Available data:
>>>

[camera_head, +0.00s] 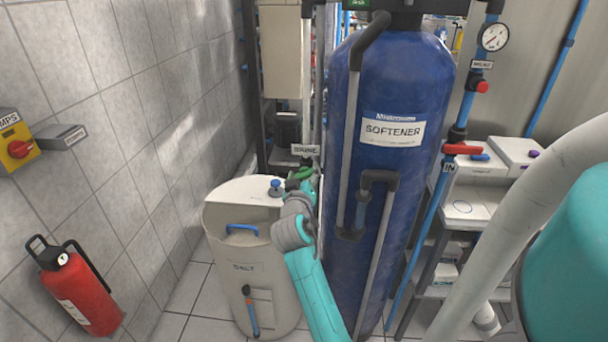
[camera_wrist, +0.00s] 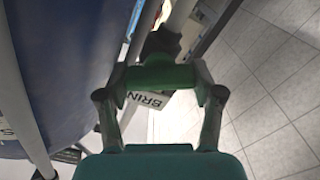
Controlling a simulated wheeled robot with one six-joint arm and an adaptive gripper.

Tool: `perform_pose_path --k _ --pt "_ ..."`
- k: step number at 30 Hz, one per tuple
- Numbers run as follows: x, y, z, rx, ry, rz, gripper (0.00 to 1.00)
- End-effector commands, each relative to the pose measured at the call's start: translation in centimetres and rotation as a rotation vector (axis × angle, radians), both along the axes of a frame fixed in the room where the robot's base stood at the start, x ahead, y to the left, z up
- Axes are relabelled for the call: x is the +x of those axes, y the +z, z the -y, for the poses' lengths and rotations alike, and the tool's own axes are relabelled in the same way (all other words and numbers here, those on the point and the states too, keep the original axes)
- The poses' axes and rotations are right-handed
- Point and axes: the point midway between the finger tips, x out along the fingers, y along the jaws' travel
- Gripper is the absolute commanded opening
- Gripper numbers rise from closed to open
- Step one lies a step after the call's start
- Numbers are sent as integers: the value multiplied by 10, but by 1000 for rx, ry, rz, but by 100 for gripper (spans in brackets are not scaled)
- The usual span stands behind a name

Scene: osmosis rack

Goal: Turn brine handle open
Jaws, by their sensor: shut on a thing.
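The green brine handle (camera_wrist: 160,77) lies between the two fingers of my gripper (camera_wrist: 161,94) in the wrist view, on a dark valve body on a light pipe. My gripper is shut on it, one finger at each end. A white label reading "BRIN" (camera_wrist: 150,99) shows just behind the handle. In the head view the handle (camera_head: 304,173) is a small green piece under the BRINE label (camera_head: 305,150), between the salt tank and the blue softener. My gripper (camera_head: 294,184) is there too, but its fingers are small and partly hidden by my arm.
The blue softener tank (camera_head: 392,200) stands close on the right of my arm. The beige salt tank (camera_head: 235,268) with a blue-knobbed lid stands on the left. A red extinguisher (camera_head: 82,290) and a yellow switch box (camera_head: 16,140) are by the tiled wall. Tiled floor lies between.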

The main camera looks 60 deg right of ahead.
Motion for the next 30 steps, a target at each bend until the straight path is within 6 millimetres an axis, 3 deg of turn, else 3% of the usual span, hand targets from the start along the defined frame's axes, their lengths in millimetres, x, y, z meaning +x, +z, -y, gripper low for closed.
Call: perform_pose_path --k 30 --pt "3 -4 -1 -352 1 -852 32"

<<<

Aim of the task:
Return all lines containing the word "robot".

In response:
Controlling a simulated wheeled robot with one six-joint arm and an adaptive gripper.
- End-effector commands, each relative to the pose measured at the call's start: translation in centimetres and rotation as a rotation vector (axis × angle, radians), both along the axes of a frame fixed in the room where the robot's base stood at the start, x ahead, y to the left, z up

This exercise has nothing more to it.